Even with today’s technology, preserving cryogenic fuels in space beyond several days is not possible and tank-to-tank fuel transfer has never been previously performed or tested in space.
Figure 1. The Gateway space station—humanity’s first space station around the Moon—will be capable of being refueled in space. Image Credit: NASA
Heat conducted through support structures or from the radiative space environment can penetrate even the formidable Multi-Layer Insulation (MLI) systems of in-space propellant tanks, leading to boil-off or vaporization and causing tank self-pressurization.
The current practice is to guard against over-pressurizing the tank and endangering its structural integrity by venting the boil-off vapor into space. Onboard propellants are also used to cool down the hot transfer lines and the walls of an empty spacecraft tank before a fuel transfer and filling operation can take place. Thus, precious fuel is continuously wasted during both storage and transfer operations, rendering long-duration expeditions—especially a human Mars mission—infeasible using current passive propellant tank pressure control methods.

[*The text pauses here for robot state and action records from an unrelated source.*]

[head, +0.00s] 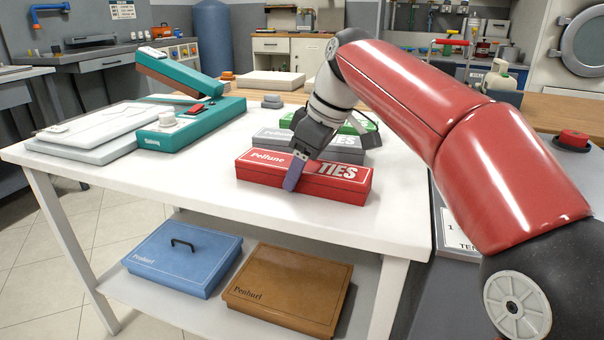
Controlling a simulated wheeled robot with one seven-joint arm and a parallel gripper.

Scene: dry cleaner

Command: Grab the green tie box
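The green tie box (347,126) lies at the back of a row of boxes on the white table. It is partly hidden behind my arm and the grey box. A grey tie box (345,146) lies in front of it, and a red tie box (262,168) is nearest the table's front. My gripper (292,178) points down at the red box, its visible finger overlapping the red box's front edge. Its other finger is hidden, so I cannot tell its opening or whether it touches the red box.
A teal press (190,128) and folded white shirts (85,138) occupy the left of the white table (190,186). A blue case (180,268) and a brown case (290,288) lie on the shelf below. A red button (573,138) is at the right. The table's front middle is clear.

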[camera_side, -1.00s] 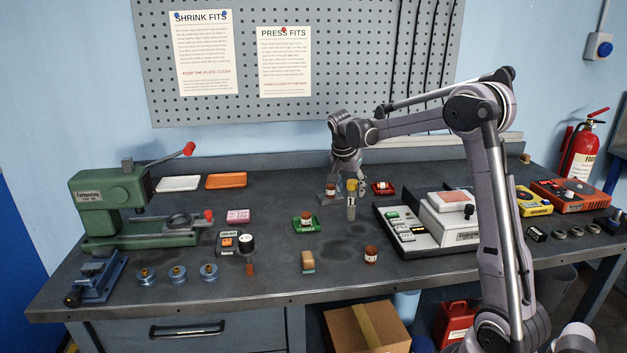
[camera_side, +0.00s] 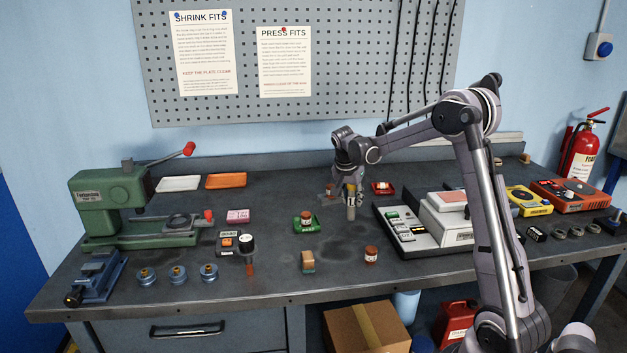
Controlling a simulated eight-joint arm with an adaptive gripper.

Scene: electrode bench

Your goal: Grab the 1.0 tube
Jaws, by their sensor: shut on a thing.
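The tube (camera_side: 351,213) stands upright on the bench in the middle, grey below with a pale label and a little yellow at its top. My gripper (camera_side: 352,194) points down from above and is shut on the tube's upper part. The fingers hide most of the yellow cap and part of the label, so I cannot read the full number. The tube's lower end appears to be at bench level; I cannot tell whether it touches.
A green tray (camera_side: 297,229) with a small jar is to the left, and a red tray (camera_side: 391,190) is behind right. A brown jar (camera_side: 371,255) stands in front. The bench front centre is mostly clear.

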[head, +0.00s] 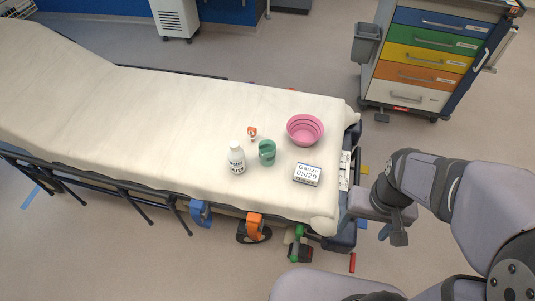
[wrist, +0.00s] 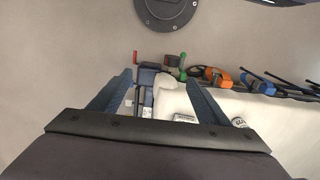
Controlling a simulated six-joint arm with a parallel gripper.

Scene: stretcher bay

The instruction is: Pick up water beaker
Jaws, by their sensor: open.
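The green beaker (head: 267,152) stands upright on the white stretcher sheet, between a white bottle and a gauze box in the head view. I cannot see inside it well enough to tell whether it holds water. It does not show in the wrist view. My gripper (head: 395,235) is off the right end of the stretcher, well apart from the beaker. In the wrist view my gripper (wrist: 155,76) has its two blue fingers spread wide with nothing held between them.
Around the beaker are a white bottle (head: 237,158), a gauze box (head: 307,174), a pink bowl (head: 305,129) and a small orange-and-white item (head: 252,133). The stretcher sheet (head: 150,110) is clear to the left. A drawer cart (head: 415,97) stands behind right.

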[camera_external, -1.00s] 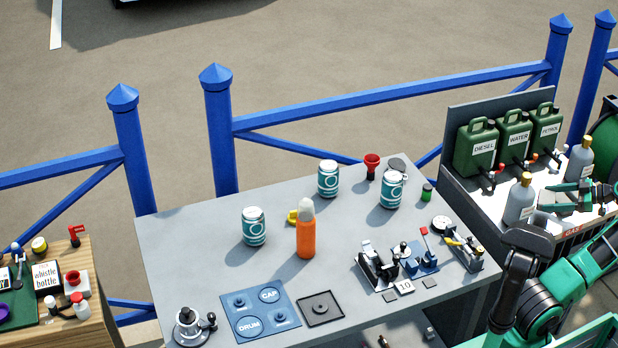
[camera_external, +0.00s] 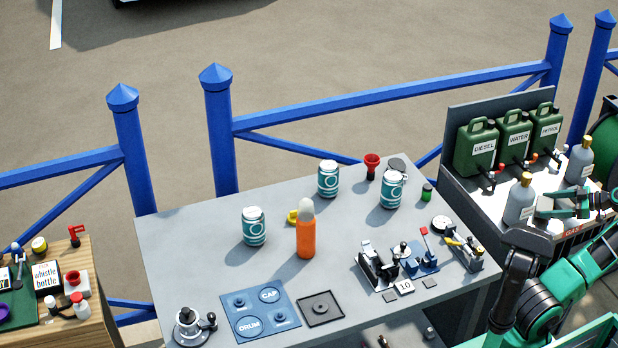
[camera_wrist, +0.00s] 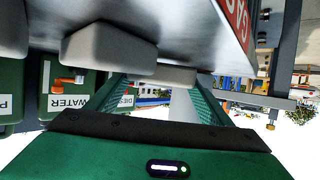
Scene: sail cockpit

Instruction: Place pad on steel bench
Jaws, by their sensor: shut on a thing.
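My gripper (camera_external: 562,207) is at the front of the steel bench (camera_external: 548,182) on the right in the external view, near its red-lettered front edge. In the wrist view, which looks upside down, my two green fingers (camera_wrist: 160,92) are closed on a small pale grey block, seemingly the pad (camera_wrist: 165,74). The pad is close to the shiny steel surface (camera_wrist: 205,40); I cannot tell whether it touches. A larger grey block (camera_wrist: 105,45) shows beside it. The pad cannot be made out in the external view.
Green jerrycans (camera_external: 513,135) stand at the bench's back, with two grey bottles (camera_external: 520,200) (camera_external: 580,160) near my gripper. The grey table (camera_external: 190,250) to the left holds teal cans (camera_external: 254,226), an orange bottle (camera_external: 306,235) and a blue mat (camera_external: 262,310).

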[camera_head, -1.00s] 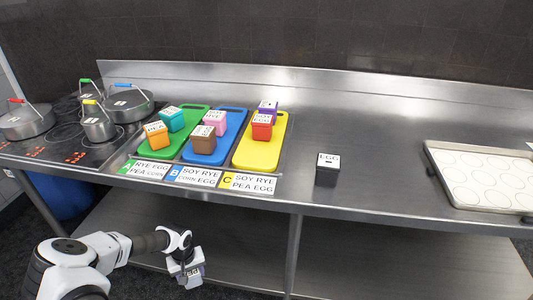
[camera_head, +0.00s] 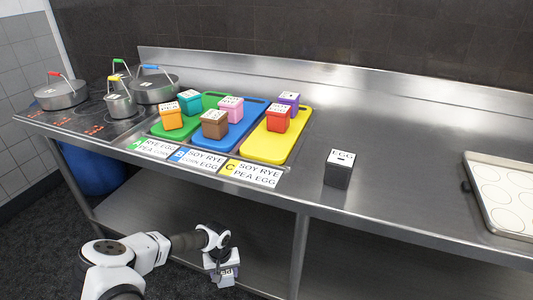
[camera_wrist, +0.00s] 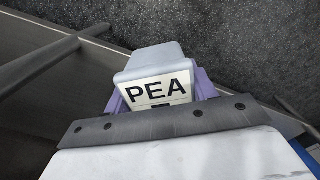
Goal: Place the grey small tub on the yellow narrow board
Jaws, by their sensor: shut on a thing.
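My gripper (camera_head: 223,268) is shut on a small light grey tub (camera_wrist: 152,58) with a white label reading PEA. In the head view the tub (camera_head: 228,276) hangs low, in front of the counter and below its top. The yellow narrow board (camera_head: 262,148) lies on the counter, the rightmost of three boards. A red tub (camera_head: 277,123) stands on it, with a purple tub (camera_head: 291,109) behind. The front part of the yellow board is bare.
A dark tub labelled EGG (camera_head: 338,176) stands right of the boards. The blue board (camera_head: 232,141) and green board (camera_head: 163,131) hold other tubs. Label cards, C (camera_head: 252,173) among them, lie along the front. Pots stand at left, a baking tray (camera_head: 510,190) at right.

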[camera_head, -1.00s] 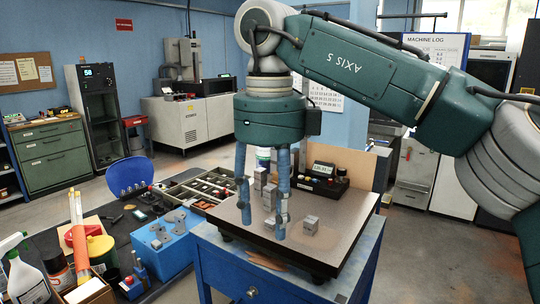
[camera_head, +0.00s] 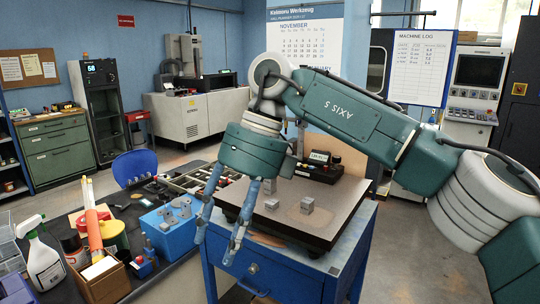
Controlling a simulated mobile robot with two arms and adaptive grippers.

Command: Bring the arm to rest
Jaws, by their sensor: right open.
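My left gripper is out of view.
A blue fixture block (camera_head: 168,236) stands on the dark bench left of the fingers. A spray bottle (camera_head: 42,262) and a cardboard box (camera_head: 103,282) are farther left. A digital readout unit (camera_head: 318,168) is at the plate's back. Open floor (camera_head: 415,255) lies right of the cabinet.

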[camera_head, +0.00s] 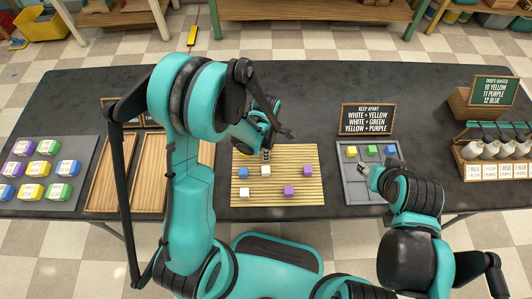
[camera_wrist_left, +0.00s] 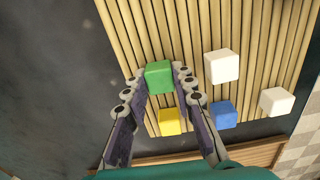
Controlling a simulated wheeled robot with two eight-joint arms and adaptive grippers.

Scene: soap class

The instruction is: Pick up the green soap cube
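A green soap cube (camera_wrist_left: 159,76) sits on the slatted wooden mat (camera_wrist_left: 290,40) in the left wrist view. My left gripper (camera_wrist_left: 162,80) has its two fingers on either side of this cube, spread slightly wider than it; a firm grip does not show. In the head view, my left gripper (camera_head: 267,154) is low over the back of the mat, and that cube is hidden behind it. Another green cube (camera_head: 372,150) lies in the grey compartment tray (camera_head: 357,192) at right. My right gripper (camera_head: 362,170) is over that tray; its finger opening is too small to judge.
A yellow cube (camera_wrist_left: 169,121), a blue cube (camera_wrist_left: 223,114) and two white cubes are close by on the mat. Purple cubes (camera_head: 288,190) lie at its right. A keep-apart sign (camera_head: 367,119) stands behind the tray. Wooden trays (camera_head: 154,165) stand left of the mat.

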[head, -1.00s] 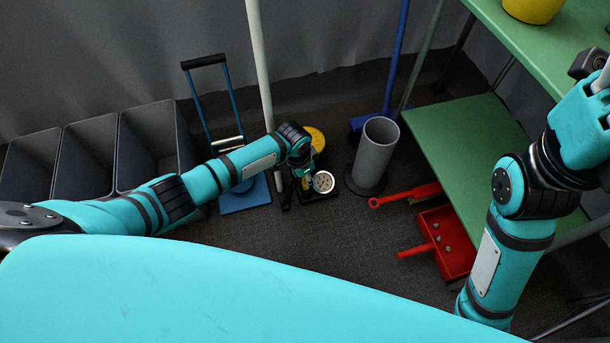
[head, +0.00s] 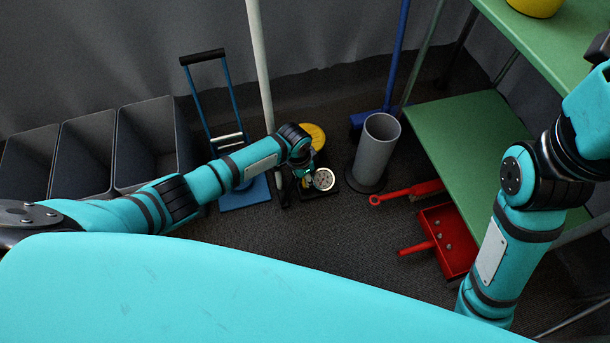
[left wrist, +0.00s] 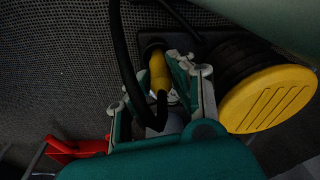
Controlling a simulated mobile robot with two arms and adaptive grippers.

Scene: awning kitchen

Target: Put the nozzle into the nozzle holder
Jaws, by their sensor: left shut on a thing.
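My left gripper (head: 304,172) is low near the floor at a foot pump with a round white gauge (head: 324,179). In the left wrist view my left gripper (left wrist: 160,85) is shut on the yellow nozzle (left wrist: 158,72), which has black hose close by. A dark round part (left wrist: 152,46) is at the nozzle's upper end; I cannot tell if it is the nozzle holder or whether the nozzle is in it. The pump's yellow round pad (left wrist: 268,98) is right of the fingers, and also shows in the head view (head: 314,134). My right gripper is out of view.
A grey cylinder (head: 377,150) stands right of the pump. A red dustpan (head: 450,240) lies farther right, by a green shelf (head: 460,130). A blue hand truck (head: 244,192) and dark bins (head: 150,145) are left. Open floor lies in front of the pump.

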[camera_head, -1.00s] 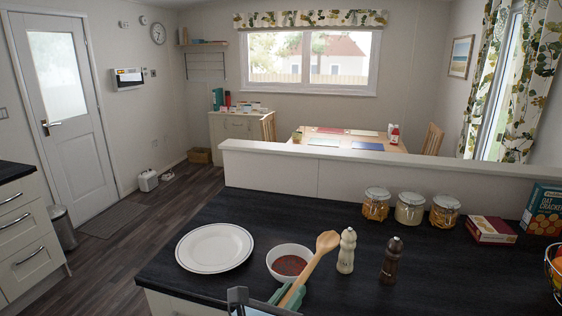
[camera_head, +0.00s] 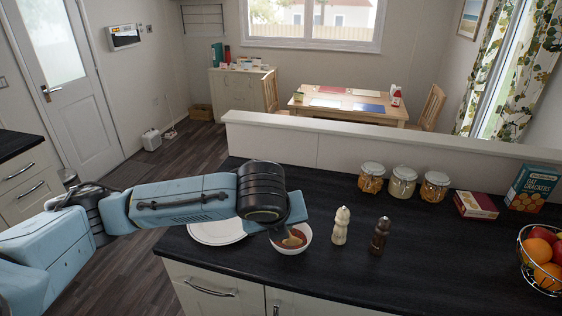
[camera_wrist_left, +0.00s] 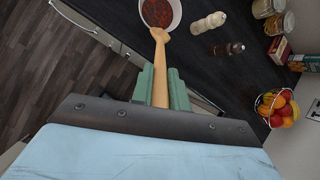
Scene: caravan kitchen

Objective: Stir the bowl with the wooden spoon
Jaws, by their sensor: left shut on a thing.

Zero-Boil-Off (ZBO) or Reduced Boil-Off (RBO) technologies provide an innovative and effective means to replace the current passive tank pressure control design. This method relies on a complex combination of active, gravity-dependent mixing and energy removal processes that allow maintenance of safe tank pressure with zero or significantly reduced fuel loss.
At the heart of the ZBO pressure control system are two proposed active mixing and cooling mechanisms to counter tank self-pressurization. The first is based on intermittent, forced, subcooled jet mixing of the propellantand involves complex, dynamic, gravity-dependent interaction between the jet and the ullage (vapor volume) to control the condensation and evaporation phase change at the liquid-vapor interface. The second mechanism uses subcooled droplet injection via a spraybar in the ullage to control tank pressure and temperature. While the latter option is promising and gaining prominence, it is more complex and has never been tested in microgravity where the phase change and transport behavior of droplet populations can be very different and nonintuitive compared to those on Earth.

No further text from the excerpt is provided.